All of the material should be reproduced exactly, with pictures left out.
** START GIVEN INFORMATION **
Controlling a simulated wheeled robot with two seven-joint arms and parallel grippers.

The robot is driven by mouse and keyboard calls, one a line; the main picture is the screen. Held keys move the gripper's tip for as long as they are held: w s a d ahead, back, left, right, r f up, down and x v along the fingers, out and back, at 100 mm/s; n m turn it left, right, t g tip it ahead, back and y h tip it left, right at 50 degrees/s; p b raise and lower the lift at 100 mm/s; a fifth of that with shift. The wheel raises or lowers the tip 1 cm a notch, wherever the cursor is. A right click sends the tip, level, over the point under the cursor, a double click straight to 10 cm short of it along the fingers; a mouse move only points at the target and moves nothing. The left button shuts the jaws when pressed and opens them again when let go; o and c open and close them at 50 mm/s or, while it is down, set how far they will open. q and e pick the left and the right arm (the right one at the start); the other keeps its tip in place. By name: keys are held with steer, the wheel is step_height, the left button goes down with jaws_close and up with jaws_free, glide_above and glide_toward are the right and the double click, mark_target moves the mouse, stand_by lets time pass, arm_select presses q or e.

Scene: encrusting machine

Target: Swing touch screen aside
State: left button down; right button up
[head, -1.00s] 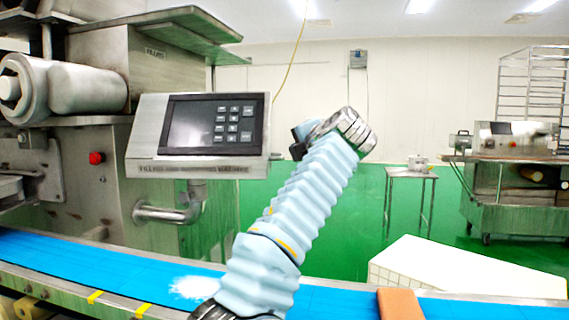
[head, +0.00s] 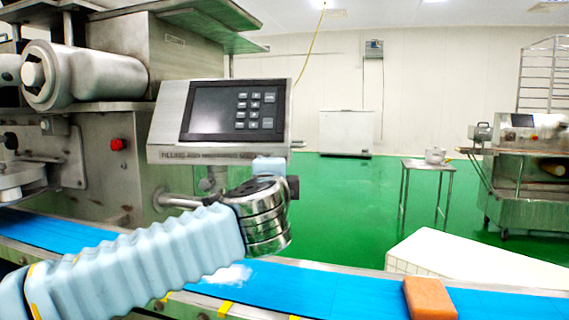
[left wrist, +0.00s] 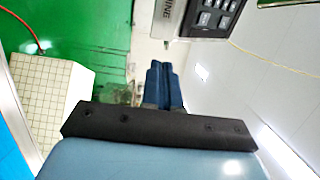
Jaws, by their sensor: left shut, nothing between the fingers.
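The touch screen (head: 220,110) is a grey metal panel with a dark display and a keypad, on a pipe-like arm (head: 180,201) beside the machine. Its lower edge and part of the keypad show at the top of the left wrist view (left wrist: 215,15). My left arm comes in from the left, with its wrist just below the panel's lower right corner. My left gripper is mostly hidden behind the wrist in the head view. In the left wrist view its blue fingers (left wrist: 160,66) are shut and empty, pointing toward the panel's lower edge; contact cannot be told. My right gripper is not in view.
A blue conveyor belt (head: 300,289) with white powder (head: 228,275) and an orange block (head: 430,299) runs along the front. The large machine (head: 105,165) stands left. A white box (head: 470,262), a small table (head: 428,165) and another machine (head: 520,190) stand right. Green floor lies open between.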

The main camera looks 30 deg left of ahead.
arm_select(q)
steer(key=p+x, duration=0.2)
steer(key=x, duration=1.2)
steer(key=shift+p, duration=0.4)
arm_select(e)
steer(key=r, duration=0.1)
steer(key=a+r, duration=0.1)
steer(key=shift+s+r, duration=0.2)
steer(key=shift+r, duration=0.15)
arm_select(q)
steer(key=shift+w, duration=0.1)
** END GIVEN INFORMATION **
__THE COMPLETED TASK__
Controlling a simulated wheeled robot with two seven-joint arms and parallel grippers.

The robot is driven by mouse and keyboard calls, one a line; the main picture is the screen. Held keys move the gripper's tip for as long as they are held: w s a d ahead, back, left, right, r f up, down and x v along the fingers, out and back, at 100 mm/s; n m turn it left, right, t g tip it ahead, back and y h tip it left, right at 50 degrees/s; p b raise and lower the lift at 100 mm/s; a fifth of that with shift. The wheel raises or lowers the tip 1 cm a notch, wherever the cursor is. A right click sends the tip, level, over the point under the cursor, a double click straight to 10 cm short of it along the fingers; a mouse move only points at the target and moves nothing. The left button shuts the jaws when pressed and opens them again when let go; o and c open and close them at 50 mm/s or, while it is down, set how far they will open. q and e pick the left and the right arm (the right one at the start); the other keeps its tip in place. By name: keys are held with steer, the wheel is step_height, the left button goes down with jaws_close and up with jaws_free, glide_above and glide_toward are the right and the double click, mark_target moves the mouse, stand_by lets time pass, arm_select presses q or e.

Scene: encrusting machine

Target: Swing touch screen aside
State: left button down; right button up
[head, -1.00s] 
[head, +0.00s] 
[left wrist, +0.00s] 
Jaws, by their sensor: left shut, nothing between the fingers.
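The touch screen (head: 220,110) is a grey metal panel with a dark display and a keypad, on a pipe-like arm (head: 180,201) beside the machine. Its lower edge and part of the keypad show at the top of the left wrist view (left wrist: 215,15). My left arm comes in from the left, with its wrist just below the panel's lower right corner. My left gripper is mostly hidden behind the wrist in the head view. In the left wrist view its blue fingers (left wrist: 160,66) are shut and empty, pointing toward the panel's lower edge; contact cannot be told. My right gripper is not in view.
A blue conveyor belt (head: 300,289) with white powder (head: 228,275) and an orange block (head: 430,299) runs along the front. The large machine (head: 105,165) stands left. A white box (head: 470,262), a small table (head: 428,165) and another machine (head: 520,190) stand right. Green floor lies open between.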

The main camera looks 30 deg left of ahead.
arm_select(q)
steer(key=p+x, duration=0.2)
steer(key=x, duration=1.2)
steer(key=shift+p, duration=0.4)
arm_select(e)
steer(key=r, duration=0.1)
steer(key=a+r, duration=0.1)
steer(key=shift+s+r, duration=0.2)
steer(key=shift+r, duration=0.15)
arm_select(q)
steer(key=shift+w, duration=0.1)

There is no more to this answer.